Manchester. A city steeped in history, driven by true northern grit and working-class people with a love for the beautiful game. Home to the world’s first purpose-built passenger railway, Oasis, Rolls-Royce and Emmeline Pankhurst, leader of the Suffragettes. A city united through being a nucleus for science & industry, music and literature, will forever be divided by an all too common question; Blue or Red?
Manchester City or Manchester United? Dominated for many years by the men’s game, in recent times, we cannot overlook the powerful resurgence of women’s football in the city of Manchester.
Founded in 1986, ‘City in the Community' is Manchester City’s community-based project. One of its members, Neil Mather, organised a female-only 5-aside tournament two years later. The tournament proved successful enough to inspire the creation of a women’s team to represent the city, under the original title – Manchester City Ladies Football Club. The team played their inaugural game against Oldham Athletic Ladies, November 27th, 1988.
The success of the team led Neil Mather to meet with Women’s FA secretary Linda Whitehead, who supported the team in joining the North West League second division in 1989. The club finished 4th in their inaugural season narrowly missing out in promotion to the top division, generating a great deal of national attention.
August 2012 saw the revival of the Women’s team as Manchester City Council looked to aid in rebuilding the club and promote recognition for the female game. The team secured promotion to the Women’s National Division – the UK’s 2nd highest division in woman’s football – and in 2013 reached the Women’s Super League (WSL). Their debut season also included winning the Continental Cup, after beating Arsenal 1-0 in the final.
At the start of 2014, the team was rebranded to “Manchester City Women’s Football Club”, with an increased focus on female football development in the community and academy at the Etihad Campus. In 2016, success soon followed, with the team securing a Champions League place and going unbeaten to win their first league title. They now find themselves in the 2019 SSE Women’s FA Cup semi-final where they will face Chelsea Women, after an impressive 3-0 win over Liverpool.
As of last year, City Women became the most successful women’s team in England by holding all 3 domestic titles (League, FA Cup and League cup). From 2016, Manchester City hold the claim of becoming the first women's club in English football with an average crowd of over 2,000 in a season.
Manchester United, without a women’s team since 2005, established themselves in the FA Women’s Championship (previously Women’s Super League 2) in May of 2018, winning their first competitive match 1-0 against fierce rivals Liverpool. Playing most of their home games at Leigh Sports Village, United can boast a record 4,835 attendance in a FA Women’s League Cup game (vs Reading).

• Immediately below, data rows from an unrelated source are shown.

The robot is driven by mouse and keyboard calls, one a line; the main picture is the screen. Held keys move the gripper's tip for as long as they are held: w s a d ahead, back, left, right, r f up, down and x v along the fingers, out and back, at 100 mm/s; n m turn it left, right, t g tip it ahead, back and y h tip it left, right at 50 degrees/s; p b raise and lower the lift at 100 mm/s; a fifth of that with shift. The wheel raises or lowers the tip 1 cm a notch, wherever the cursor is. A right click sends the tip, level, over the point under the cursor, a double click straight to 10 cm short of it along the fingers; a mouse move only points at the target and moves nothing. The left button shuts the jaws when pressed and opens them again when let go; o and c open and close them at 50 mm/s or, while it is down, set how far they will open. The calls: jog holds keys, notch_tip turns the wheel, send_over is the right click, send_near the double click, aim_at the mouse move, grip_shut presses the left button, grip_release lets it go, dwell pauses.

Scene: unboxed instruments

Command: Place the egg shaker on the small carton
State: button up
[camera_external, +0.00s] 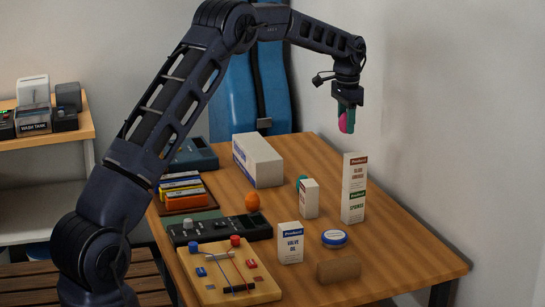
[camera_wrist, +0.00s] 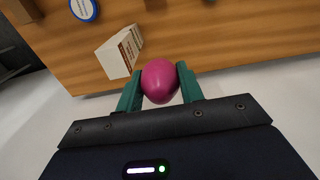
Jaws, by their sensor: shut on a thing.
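A pink egg shaker (camera_external: 344,122) is held between the teal fingers of my gripper (camera_external: 346,118), high above the right back of the table. In the wrist view the pink egg (camera_wrist: 160,81) sits between both fingertips (camera_wrist: 160,88). Several small white cartons stand upright on the table: a red-lettered carton (camera_external: 355,171) stacked on a green-lettered one (camera_external: 353,207), one small carton (camera_external: 309,199) left of them, and a valve oil carton (camera_external: 290,243) in front. I cannot tell which is meant. The stack (camera_wrist: 120,52) appears left of the egg in the wrist view.
A large white box (camera_external: 258,160), blue tin (camera_external: 334,238), brown block (camera_external: 338,268), black device (camera_external: 218,228) and wooden board (camera_external: 228,275) stand around.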

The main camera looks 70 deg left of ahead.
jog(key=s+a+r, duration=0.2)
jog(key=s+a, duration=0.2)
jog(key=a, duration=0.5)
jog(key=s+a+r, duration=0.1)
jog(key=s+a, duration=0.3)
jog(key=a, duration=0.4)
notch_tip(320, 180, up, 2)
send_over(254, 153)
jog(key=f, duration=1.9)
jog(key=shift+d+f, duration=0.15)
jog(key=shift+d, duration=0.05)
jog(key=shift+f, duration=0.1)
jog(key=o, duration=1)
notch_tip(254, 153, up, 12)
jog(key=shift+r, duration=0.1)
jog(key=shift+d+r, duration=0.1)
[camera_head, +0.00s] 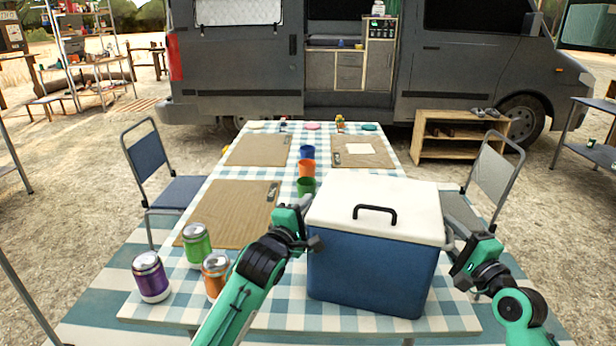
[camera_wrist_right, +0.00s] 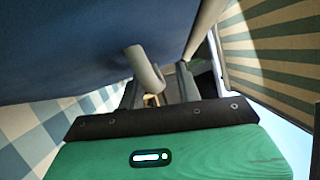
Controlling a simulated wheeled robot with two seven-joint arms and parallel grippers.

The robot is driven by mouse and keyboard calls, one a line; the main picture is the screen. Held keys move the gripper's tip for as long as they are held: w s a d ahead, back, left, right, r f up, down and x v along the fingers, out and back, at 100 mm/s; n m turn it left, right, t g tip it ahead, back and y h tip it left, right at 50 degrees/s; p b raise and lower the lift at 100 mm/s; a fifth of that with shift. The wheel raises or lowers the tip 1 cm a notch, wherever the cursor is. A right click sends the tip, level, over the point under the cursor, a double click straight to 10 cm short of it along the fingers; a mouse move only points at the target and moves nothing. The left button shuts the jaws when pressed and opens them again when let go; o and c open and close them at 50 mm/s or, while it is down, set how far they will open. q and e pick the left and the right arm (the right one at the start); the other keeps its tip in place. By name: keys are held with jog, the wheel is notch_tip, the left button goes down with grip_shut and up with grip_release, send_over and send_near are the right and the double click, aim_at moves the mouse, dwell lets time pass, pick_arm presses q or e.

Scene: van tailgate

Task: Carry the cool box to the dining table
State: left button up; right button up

In the 2018/19 season, the Reds went on to prove an impressive 10 game unbeaten run from September to December, while maintaining a 10-game scoring record within that time. Casey Stoney’s side also recorded an impressive 12 unanswered goals against Aston Villa to break the league record of highest-scoring game.
United have continued to make a statement in domestic cups in their inaugural season reaching the semi-final in the League Cup, as well as a narrow 3-2 defeat in a tough quarter- final match in this year’s SSE Women’s FA cup quarter-final against Reading. Having won 12 of their 13 league games, Manchester United Women currently sit in second position in the FA Women’s Championship, two points behind Tottenham Hotspur who they face on March 31st.
Off the pitch, the Manchester United foundation run multiple female based programmes, most notably the FA Regional Girls Talent Club and Girls Development Program. The FA Regional Girls Talent club focuses on attracting local female talent to participate in intense training and support in hopes of developing these young girls into international players. The Girl’s Development program focuses on getting more girls involved in football through lunchtime, after school and holiday sessions providing football and coaching opportunities.
The foundation is also partnered with South Manchester Girls Football league developing girls’ football at a grassroots level. The partnership has delivered multiple workshops and sessions, with proven success with a 41% increase in female participation since the partnership in 2016.
As United Women continue to push for promotion at the top of the Women’s Championship and City Women continue to reach new levels of success, winning the Continental Cup earlier this year, all eyes are on next season where we could see our first modern-day Women’s Manchester derby.